A report by Rebekah Kebede for Quartzˆ.
Martin Luther King called Marcus Garvey the first man “to give millions of Negroes a sense of dignity and destiny.” His philosophy of black self-determination influenced black leaders from Nelson Mandela to Jomo Kenyatta to Malcolm X.
At a time when lynchings still occurred, Garvey was a firebrand who turned soapbox speeches on a Harlem street corner into a mass movement for black rights. By 1920, just six years after arriving in the United States from his native Jamaica, he had organized the largest ever march of black people on the streets of Harlem. People called him the “Black Moses”—the man who would lead them out of the downtrodden legacy of slavery.

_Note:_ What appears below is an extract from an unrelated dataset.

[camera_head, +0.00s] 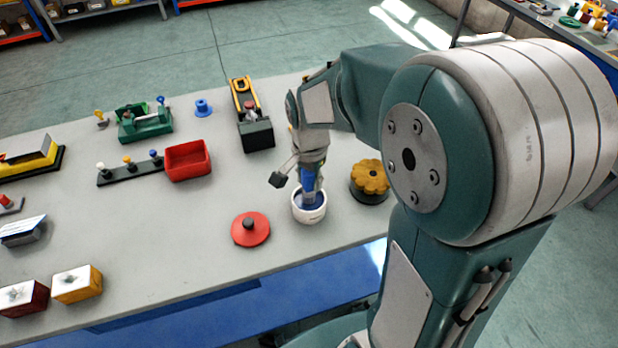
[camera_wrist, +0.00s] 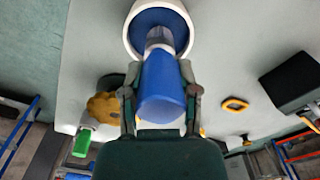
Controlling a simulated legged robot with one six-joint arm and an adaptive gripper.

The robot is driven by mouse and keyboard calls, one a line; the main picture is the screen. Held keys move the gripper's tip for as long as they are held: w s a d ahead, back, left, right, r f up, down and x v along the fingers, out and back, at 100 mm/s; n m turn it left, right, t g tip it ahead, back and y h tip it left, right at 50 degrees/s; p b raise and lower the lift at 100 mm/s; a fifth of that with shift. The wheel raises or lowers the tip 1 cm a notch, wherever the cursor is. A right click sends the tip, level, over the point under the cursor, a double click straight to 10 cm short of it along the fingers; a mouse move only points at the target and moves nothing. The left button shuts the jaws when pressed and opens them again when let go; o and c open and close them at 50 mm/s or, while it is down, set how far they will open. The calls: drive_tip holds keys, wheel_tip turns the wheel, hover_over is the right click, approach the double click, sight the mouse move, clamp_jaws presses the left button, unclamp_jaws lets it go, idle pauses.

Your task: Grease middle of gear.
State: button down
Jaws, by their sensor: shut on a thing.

But instead of achieving lasting global celebrity like those he inspired, Garvey faded into obscurity, his name one that might seem only vaguely familiar except to those well-versed in black history.
Now a movement is underway to restore Marcus Garvey’s legacy by asking US president Barack Obama to issue a pardon for what many consider to be Garvey’s wrongful conviction for mail fraud. Supporters include the families of Martin Luther King, Nelson Mandela, and Bob Marley. Jamaica’s prime minister Andrew Holness also supports the effort.
“They are starting to call Black Lives Matter a terrorist group. It’s no different than what they did 100 years ago with Marcus Garvey,” “The time has come when he should be exonerated,” he said during a visit to New York earlier this year.
A presidential pardon for Garvey would be especially symbolic today, with the rise of the Black Lives Matter movement, advocates say.
Benjamin Crump, a lawyer who has represented several black families including those of Trayvon Martin, Michael Brown, and Tamir Rice, said the effort is especially symbolic against the backdrop of the Black Lives Matter movement.
“We know now more than ever that this notion that black lives matter, that black experiences matter is at the crux of the national conversation,” Crump said.“In many ways, when you see the young people standing up and taking a stand, it harkens back to what Garvey was trying to do over 100 years ago.